Recorded robot episodes
## start

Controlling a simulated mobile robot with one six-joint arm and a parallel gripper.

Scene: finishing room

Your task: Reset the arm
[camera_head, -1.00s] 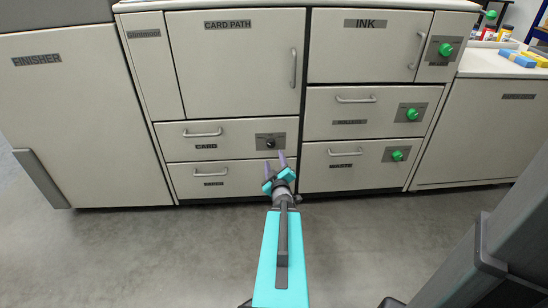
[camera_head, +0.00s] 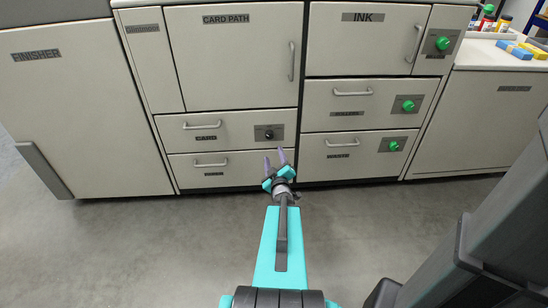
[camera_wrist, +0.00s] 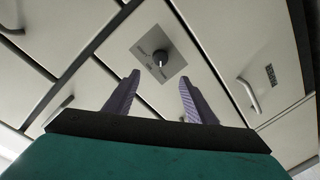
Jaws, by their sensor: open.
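My gripper (camera_head: 274,160) is at the end of my teal arm, in front of the lower drawers in the head view. Its two purple fingers are apart with nothing between them. In the wrist view my gripper (camera_wrist: 155,98) also shows open and empty, its fingers pointing toward the cabinet front. A dark knob (camera_wrist: 160,58) on a grey plate shows beyond the fingertips. The same knob (camera_head: 269,134) is on the card drawer (camera_head: 232,125) in the head view, just above the fingers. I see no contact between gripper and cabinet.
The card path door (camera_head: 235,65), ink door (camera_head: 360,45) and drawers are closed. Green knobs (camera_head: 408,105) are at the right. The finisher cabinet (camera_head: 85,110) stands left. A counter (camera_head: 500,57) with bottles and coloured blocks is at the right. Grey floor (camera_head: 150,245) is clear in front.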

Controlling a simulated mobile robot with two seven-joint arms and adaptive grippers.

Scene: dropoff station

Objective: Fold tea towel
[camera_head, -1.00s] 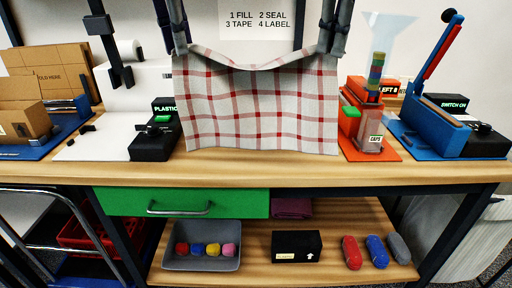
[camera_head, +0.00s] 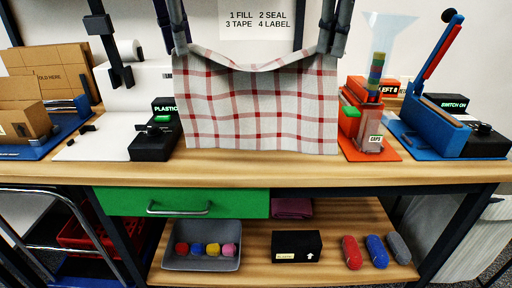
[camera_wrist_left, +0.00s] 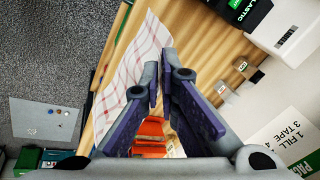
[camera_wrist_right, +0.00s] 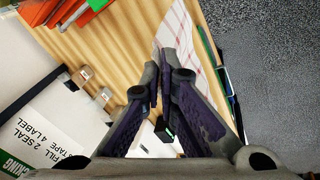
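The tea towel (camera_head: 262,105) is white with red checks. It hangs from both grippers above the worktop, its top edge sagging slightly between them and its lower edge close to the wooden surface. My left gripper (camera_head: 182,48) is shut on its upper left corner; in the left wrist view the fingers (camera_wrist_left: 160,82) close together at the towel (camera_wrist_left: 132,75). My right gripper (camera_head: 329,50) is shut on its upper right corner; in the right wrist view the fingertips (camera_wrist_right: 160,70) meet at the cloth (camera_wrist_right: 185,38). The worktop behind the towel is hidden.
Left of the towel stand a black box (camera_head: 152,141) and a white machine (camera_head: 108,130). On the right are an orange station with a caps container (camera_head: 369,137) and a blue device (camera_head: 436,130). The front strip of the worktop (camera_head: 250,171) is clear. Below is a green drawer (camera_head: 236,203).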

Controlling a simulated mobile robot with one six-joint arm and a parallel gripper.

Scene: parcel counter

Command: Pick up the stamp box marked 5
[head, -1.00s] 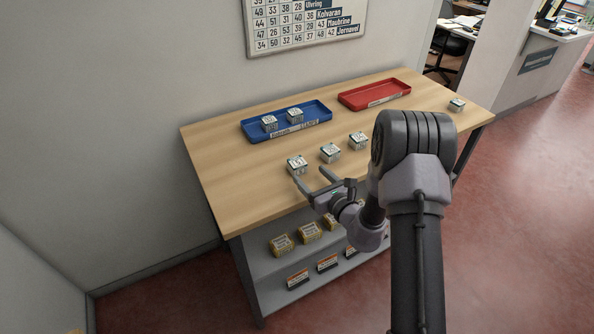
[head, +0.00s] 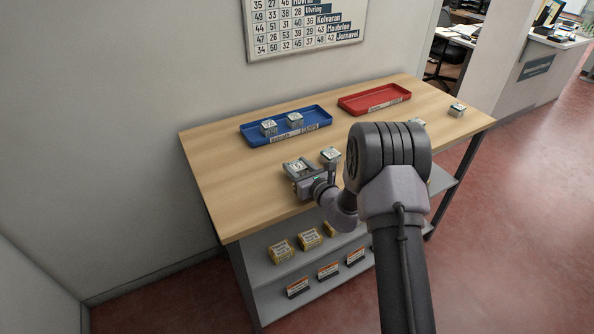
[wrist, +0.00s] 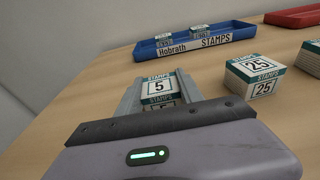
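The stamp box marked 5 (wrist: 160,87) is a small white and green cube, seen between my gripper's fingers in the wrist view. My gripper (head: 299,168) is low over the table with one finger on each side of the box. The fingers look open around it; any contact is hard to make out. The lower part of the box is hidden behind the gripper body.
A box marked 25 (wrist: 255,75) stands close to the right, with another box (head: 418,124) beyond. A blue tray (head: 258,138) labelled Hobrath holds two boxes. A red tray (head: 375,98) looks empty. One more box (head: 457,110) is at the table's right end.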

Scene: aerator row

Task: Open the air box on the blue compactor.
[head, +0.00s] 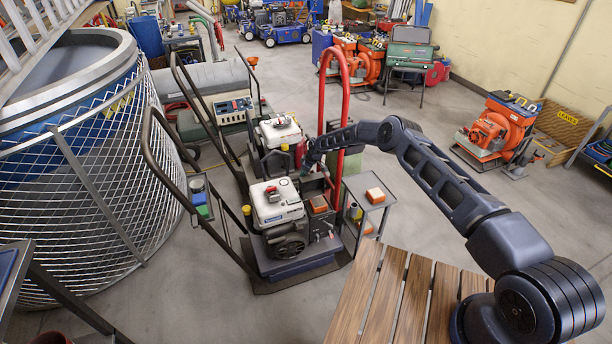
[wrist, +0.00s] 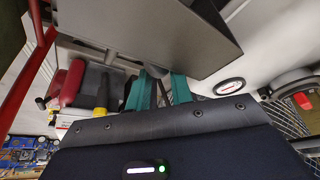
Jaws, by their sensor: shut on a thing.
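The blue compactor (head: 291,266) stands mid-floor in the head view, with a blue base, a white tank (head: 275,203) and a dark looped handle. My gripper (head: 304,172) is at the rear right of its engine, partly hidden among the parts there. In the wrist view my gripper (wrist: 163,92) shows two teal fingers shut at the lower edge of a grey box-like part (wrist: 190,30), which I take for the air box. The exact contact is hidden behind the fingers. I cannot tell whether its cover has moved.
A second machine with a white tank (head: 279,131) stands close behind. A tall red handle (head: 346,105) rises beside my forearm. A small cart (head: 370,190) stands at the right, and a slatted wooden bench (head: 398,295) is in front. A large mesh-wrapped drum (head: 85,190) fills the left.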

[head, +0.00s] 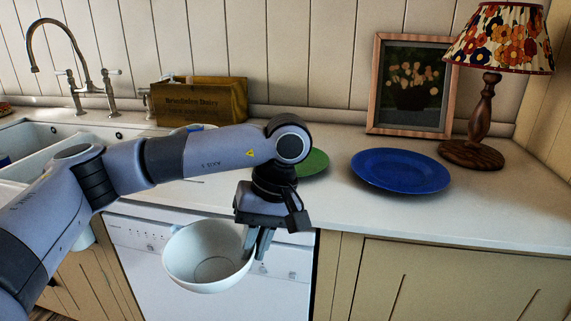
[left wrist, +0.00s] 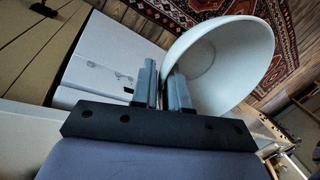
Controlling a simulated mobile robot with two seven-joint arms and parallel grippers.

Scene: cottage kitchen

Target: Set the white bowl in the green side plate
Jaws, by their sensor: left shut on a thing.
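The white bowl (head: 205,262) hangs in front of the white dishwasher, below the counter's front edge, tilted with its open side partly toward the head camera. My left gripper (head: 260,243) is shut on the bowl's right rim. In the left wrist view the bowl (left wrist: 226,62) shows to the right of the gripper fingers (left wrist: 161,88), with its wall at the fingers. The green side plate (head: 315,161) lies on the counter behind my left arm, which hides most of it. My right gripper is in neither view.
A blue plate (head: 400,170) lies on the counter right of the green one. A framed picture (head: 410,85) and a lamp (head: 484,110) stand behind it. A wooden crate (head: 200,99) and the sink (head: 60,150) are at left. The front right counter is clear.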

## end

### Job
Exactly as written, return every line of the listing, but not the pictures.

### Solution to this exercise
Controlling a simulated mobile robot with one six-joint arm and a parallel gripper.

Scene: finishing room

Your task: Reset the arm
[camera_head, -1.00s] 
[camera_head, +0.00s] 
[camera_wrist, +0.00s] 
Jaws, by their sensor: open.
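My gripper (camera_head: 274,160) is at the end of my teal arm, in front of the lower drawers in the head view. Its two purple fingers are apart with nothing between them. In the wrist view my gripper (camera_wrist: 155,98) also shows open and empty, its fingers pointing toward the cabinet front. A dark knob (camera_wrist: 160,58) on a grey plate shows beyond the fingertips. The same knob (camera_head: 269,134) is on the card drawer (camera_head: 232,125) in the head view, just above the fingers. I see no contact between gripper and cabinet.
The card path door (camera_head: 235,65), ink door (camera_head: 360,45) and drawers are closed. Green knobs (camera_head: 408,105) are at the right. The finisher cabinet (camera_head: 85,110) stands left. A counter (camera_head: 500,57) with bottles and coloured blocks is at the right. Grey floor (camera_head: 150,245) is clear in front.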

Controlling a simulated mobile robot with two seven-joint arms and adaptive grippers.

Scene: dropoff station

Objective: Fold tea towel
[camera_head, -1.00s] 
[camera_head, +0.00s] 
[camera_wrist_left, +0.00s] 
[camera_wrist_right, +0.00s] 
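The tea towel (camera_head: 262,105) is white with red checks. It hangs from both grippers above the worktop, its top edge sagging slightly between them and its lower edge close to the wooden surface. My left gripper (camera_head: 182,48) is shut on its upper left corner; in the left wrist view the fingers (camera_wrist_left: 160,82) close together at the towel (camera_wrist_left: 132,75). My right gripper (camera_head: 329,50) is shut on its upper right corner; in the right wrist view the fingertips (camera_wrist_right: 160,70) meet at the cloth (camera_wrist_right: 185,38). The worktop behind the towel is hidden.
Left of the towel stand a black box (camera_head: 152,141) and a white machine (camera_head: 108,130). On the right are an orange station with a caps container (camera_head: 369,137) and a blue device (camera_head: 436,130). The front strip of the worktop (camera_head: 250,171) is clear. Below is a green drawer (camera_head: 236,203).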

Controlling a simulated mobile robot with one six-joint arm and a parallel gripper.

Scene: parcel counter

Command: Pick up the stamp box marked 5
[head, -1.00s] 
[head, +0.00s] 
[wrist, +0.00s] 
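The stamp box marked 5 (wrist: 160,87) is a small white and green cube, seen between my gripper's fingers in the wrist view. My gripper (head: 299,168) is low over the table with one finger on each side of the box. The fingers look open around it; any contact is hard to make out. The lower part of the box is hidden behind the gripper body.
A box marked 25 (wrist: 255,75) stands close to the right, with another box (head: 418,124) beyond. A blue tray (head: 258,138) labelled Hobrath holds two boxes. A red tray (head: 375,98) looks empty. One more box (head: 457,110) is at the table's right end.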

Scene: aerator row

Task: Open the air box on the blue compactor.
[head, +0.00s] 
[wrist, +0.00s] 
Jaws, by their sensor: shut on a thing.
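The blue compactor (head: 291,266) stands mid-floor in the head view, with a blue base, a white tank (head: 275,203) and a dark looped handle. My gripper (head: 304,172) is at the rear right of its engine, partly hidden among the parts there. In the wrist view my gripper (wrist: 163,92) shows two teal fingers shut at the lower edge of a grey box-like part (wrist: 190,30), which I take for the air box. The exact contact is hidden behind the fingers. I cannot tell whether its cover has moved.
A second machine with a white tank (head: 279,131) stands close behind. A tall red handle (head: 346,105) rises beside my forearm. A small cart (head: 370,190) stands at the right, and a slatted wooden bench (head: 398,295) is in front. A large mesh-wrapped drum (head: 85,190) fills the left.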

[head, +0.00s] 
[left wrist, +0.00s] 
Controlling a simulated mobile robot with two seven-joint arms and parallel grippers.

Scene: cottage kitchen

Target: Set the white bowl in the green side plate
Jaws, by their sensor: left shut on a thing.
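The white bowl (head: 205,262) hangs in front of the white dishwasher, below the counter's front edge, tilted with its open side partly toward the head camera. My left gripper (head: 260,243) is shut on the bowl's right rim. In the left wrist view the bowl (left wrist: 226,62) shows to the right of the gripper fingers (left wrist: 161,88), with its wall at the fingers. The green side plate (head: 315,161) lies on the counter behind my left arm, which hides most of it. My right gripper is in neither view.
A blue plate (head: 400,170) lies on the counter right of the green one. A framed picture (head: 410,85) and a lamp (head: 484,110) stand behind it. A wooden crate (head: 200,99) and the sink (head: 60,150) are at left. The front right counter is clear.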

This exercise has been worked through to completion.